State halts use of highway guardrail after deaths and $100 million lawsuit

SEATTLE -- The crashes have been horrific.

People have been killed, others suffered life-changing injuries after colliding with highway guardrails that were supposed to save their lives.

"I’ve got widows who have lost husbands. I`ve got mothers who have had their children butchered. I`ve got a Marine that cut both his legs off. It`s unacceptable,” whistle-blower Joshua Harman said.

In a number of crashes across the country, the guardrails didn`t work as they should. Instead, they sliced through cars, and impaled or maimed drivers and passengers.

It is very possible the problem might have gone unnoticed had it not been for Harman, the plaintiff in a federal whistle-blower lawsuit.



Harman's suit targeted Dallas-based Trinity industries and the company`s `ET-Plus` guardrail with a four-inch head.

A Q13 Fox News investigation found the potentially dangerous ET-Plus rails along our interstates and roadways.

Here`s how the rails are supposed to work: in the event of a head-on collision with the terminal head, the energy from the car forces the w-shaped guardrail to ribbon, or flatten out, as it is forced through the terminal head, leaving it virtually harmless like a piece of sheet metal.

Harman accused Trinity of changing the design of its ET-Plus terminal head -- making it potentially dangerous.

He claimed Trinity reduced the terminal head from five inches to four -- a potentially deadly change.

Harman alleged Trinity made the change without necessary government approval.

"They are responsible for this. It was slipped in. It was secretly put out there. Us, as taxpayers, or the federal government was defrauded,” Harman said.

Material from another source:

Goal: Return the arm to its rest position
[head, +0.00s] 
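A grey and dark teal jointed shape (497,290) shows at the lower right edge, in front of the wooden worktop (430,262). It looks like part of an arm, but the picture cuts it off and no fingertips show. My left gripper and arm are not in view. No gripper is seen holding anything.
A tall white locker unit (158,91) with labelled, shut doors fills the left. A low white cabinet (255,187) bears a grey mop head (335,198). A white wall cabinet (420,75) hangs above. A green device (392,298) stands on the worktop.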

Last month, Harman`s lawsuit went to trial in Texas and a jury agreed with Harman that Trinity defrauded the federal government.

The jury awarded $175 million; a judgment that is automatically tripled under the whistle-blower statute.

"It`s disturbing that us as a nation with all the checks and balances that they got away with this but the justice system has sounded. They have been convicted of fraud and we`ll see what happens,” Harman said.

In the past, Trinity has insisted the ET-Plus is safe.

After the judgment Trinity released a statement saying in part;

"The company respects the jury's decision. However, Trinity believes the decision cannot and will not withstand legal scrutiny. The company strongly believes the courts will affirm its position."

By law, Harman is entitled to a portion of the judgment, usually between 15 and 25 percent.

But he says it`s not about the money and there`s no time to rest.

"There are 600,000 still on the roads today. I mean, to this moment, you are exposed driving down the road,” Harman said.

In spite of the judgment, Harman is back on the road.

His goal now -- a full and complete product recall of Trinity`s ET-Plus end terminal with the 4-inch head.

"This product recall has to happen. Why? People are dying, literally, every day and if something isn`t done, there will be more. I don`t want to see any more victims. Most all the victims I dealt with want the same thing. They don`t want no one else to go through what they have to go through,” Harman said.

After our investigation, and the Texas jury verdict, Washington state has now put the brakes on the ET-Plus, issuing a moratorium.

"If there are any ET terminals that get damaged, that they would be replaced with an alternative product, that we will no longer spec that end terminal in our current contracts or in our future design," Washington State Department of Transportation spokeswoman Linea Laird said.

Thirty-two states have already issued moratoriums or banned the ET-Plus with the 4-inch head all together.

“Safety is our number one priority and so we do believe we`re taking all appropriate actions to safeguard the public,” Laird said.

And the federal government has ordered new testing of the ET-Plus. Trinity announced it would stop the manufacture and distribution of the end terminal until new testing is complete.

Harman says the case has never been about money.

He hopes to use the recent verdict as leverage to get an all-out recall of the ET-Plus.

“I will not negotiate a settlement, a monetary value, without the product recall being part of it. I believe with all my heart, like I`ve told you before, that these things are failing. They`re killing people and things have got to happen,” Harman said.